Mahkemece, bozma kararına uyulduktan sonra davanın kabulüne ve dava konusu Zeytineli Köyü 1619 nolu parselin orman niteliğiyle Hazine adına tapuya kayıt ve tesciline, taşınmazın orman sınırları içine alınmasına karar verilmiş, hüküm davalı ... ve ... Bakanlığı (Orman ve Su İşleri Bakanlığı) vekili tarafından temyiz edilmiştir.
Dava dilekçesindeki açıklamaya göre dava, altı aylık süre içinde açılan orman kadastrosuna itiraz niteliğindedir.
Çekişmeli taşınmazın bulunduğu yörede arazi kadastrosuna 1981 yılında başlanmış, 04.01.1983 tarihinde ilân edilerek kesinleşmiştir. Kadastro sırasında çekişmeli taşınmaz zeytinli tarla niteliği ile tesbit edilmiş, daha sonra 1985 yılında satış yoluyla davalılara geçmiştir.
İncelenen dosya kapsamına, kararın dayandığı gerekçeye, mahkemece uyulan bozma kararı gereğince işlem yapılarak davanın kabulü yolunda kurulan hükümde bir isabetsizlik bulunmamaktadır.

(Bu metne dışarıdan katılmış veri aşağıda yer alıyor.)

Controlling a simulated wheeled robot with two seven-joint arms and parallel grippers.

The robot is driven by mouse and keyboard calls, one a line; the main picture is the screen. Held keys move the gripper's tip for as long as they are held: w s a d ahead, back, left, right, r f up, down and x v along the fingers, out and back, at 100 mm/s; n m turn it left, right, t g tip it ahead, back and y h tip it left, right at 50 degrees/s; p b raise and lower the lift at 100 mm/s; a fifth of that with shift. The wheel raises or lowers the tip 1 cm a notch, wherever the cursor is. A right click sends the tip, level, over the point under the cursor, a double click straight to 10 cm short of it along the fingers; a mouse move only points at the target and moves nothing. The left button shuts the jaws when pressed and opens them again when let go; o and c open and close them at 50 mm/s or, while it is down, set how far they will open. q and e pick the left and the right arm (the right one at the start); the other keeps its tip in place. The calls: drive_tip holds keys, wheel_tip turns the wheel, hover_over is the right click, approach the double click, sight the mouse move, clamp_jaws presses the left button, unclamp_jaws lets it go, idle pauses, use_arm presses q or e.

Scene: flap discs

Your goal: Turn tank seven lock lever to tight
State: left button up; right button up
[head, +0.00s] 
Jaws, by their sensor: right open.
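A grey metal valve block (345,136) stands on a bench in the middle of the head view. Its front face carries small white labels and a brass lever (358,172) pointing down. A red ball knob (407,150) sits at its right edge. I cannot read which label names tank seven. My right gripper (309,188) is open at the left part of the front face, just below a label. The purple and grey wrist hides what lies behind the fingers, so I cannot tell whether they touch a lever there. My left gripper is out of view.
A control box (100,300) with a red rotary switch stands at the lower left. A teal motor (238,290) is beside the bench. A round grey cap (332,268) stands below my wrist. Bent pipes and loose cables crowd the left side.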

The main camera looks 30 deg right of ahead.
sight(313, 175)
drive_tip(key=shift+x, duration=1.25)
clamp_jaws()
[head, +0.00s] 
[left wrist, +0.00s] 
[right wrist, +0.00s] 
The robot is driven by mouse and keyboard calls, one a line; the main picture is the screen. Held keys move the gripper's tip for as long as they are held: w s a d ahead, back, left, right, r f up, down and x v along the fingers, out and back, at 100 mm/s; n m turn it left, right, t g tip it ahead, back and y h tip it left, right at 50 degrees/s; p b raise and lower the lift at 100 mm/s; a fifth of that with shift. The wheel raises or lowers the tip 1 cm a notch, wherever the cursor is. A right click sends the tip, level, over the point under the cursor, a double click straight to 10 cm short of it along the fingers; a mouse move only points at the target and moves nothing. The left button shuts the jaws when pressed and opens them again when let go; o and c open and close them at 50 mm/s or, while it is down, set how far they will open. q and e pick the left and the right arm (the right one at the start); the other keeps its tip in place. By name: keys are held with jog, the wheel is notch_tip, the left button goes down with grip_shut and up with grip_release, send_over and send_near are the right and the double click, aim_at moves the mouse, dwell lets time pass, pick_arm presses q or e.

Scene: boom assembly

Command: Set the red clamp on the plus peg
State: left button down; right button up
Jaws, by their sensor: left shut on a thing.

Ancak; 19.01.2011 tarihinde yürürlüğe giren 6099 sayılı Kanunun 16. maddesiyle 3402 sayılı Kanuna eklenen "kadastro işlemi ile oluşan tesbit ve kayıtların iptali için Devlet veya diğer kamu kurum ve kuruluşları tarafından kayıt lehtarına karşı kadastro mahkemeleri ile genel mahkemelerde açılan davalarda davalı aleyhine vekâlet ücreti dahil, yargılama giderine hükmolunmaz.” şeklindeki 36/A maddesi ve 17. maddesi ile eklenen "Bu Kanunun 36/A maddesi hükmü, henüz infaz edilmemiş yargı kararlarındaki vekâlet ücreti dâhil yargılama giderleri için de uygulanır.” şeklindeki geçici 11. maddesi hükümleri gereğince davalı aleyhine yargılama giderleri ve vekâlet ücretine hükmedilmesi ve dava orman kadastrosuna itiraz olduğu halde taşınmaz hakkında orman niteliğiyle tescil hükmü kurulmuş olması doğru değil ise de, bu hususlar hükmün bozulmasını ve yeniden yargılama yapılmasını gerektirmediğinden, hükmün düzeltilerek onanması uygun görülmüştür. Bu sebeple, hükmün tescile ilişkin 1. bent, 2. paragrafının ve yargılama giderlerine ilişkin 2. ve 3. bentlerinin kaldırılarak, bunun yerine “…..dava konusu taşınmazın orman sınırları içine alınmasına, 6099 sayılı Kanun ile 3402 sayılı Kanuna eklenen 36/A maddesi gereğince yargılama giderlerinin davacı üzerinde bırakılmasına, davacı lehine vekâlet ücreti takdirine yer olmadığına” ibaresinin yazılması suretiyle düzeltilmesine ve hükmün 6100 sayılı Kanunun geçici 3. maddesi atfıyla H.Y.U.Y.’nın 438/7. maddesine göre düzeltilmiş bu şekliyle ONANMASINA, temyiz harcının istek halinde iadesine 30/01/2014 günü oy birliğiyle karar verildi.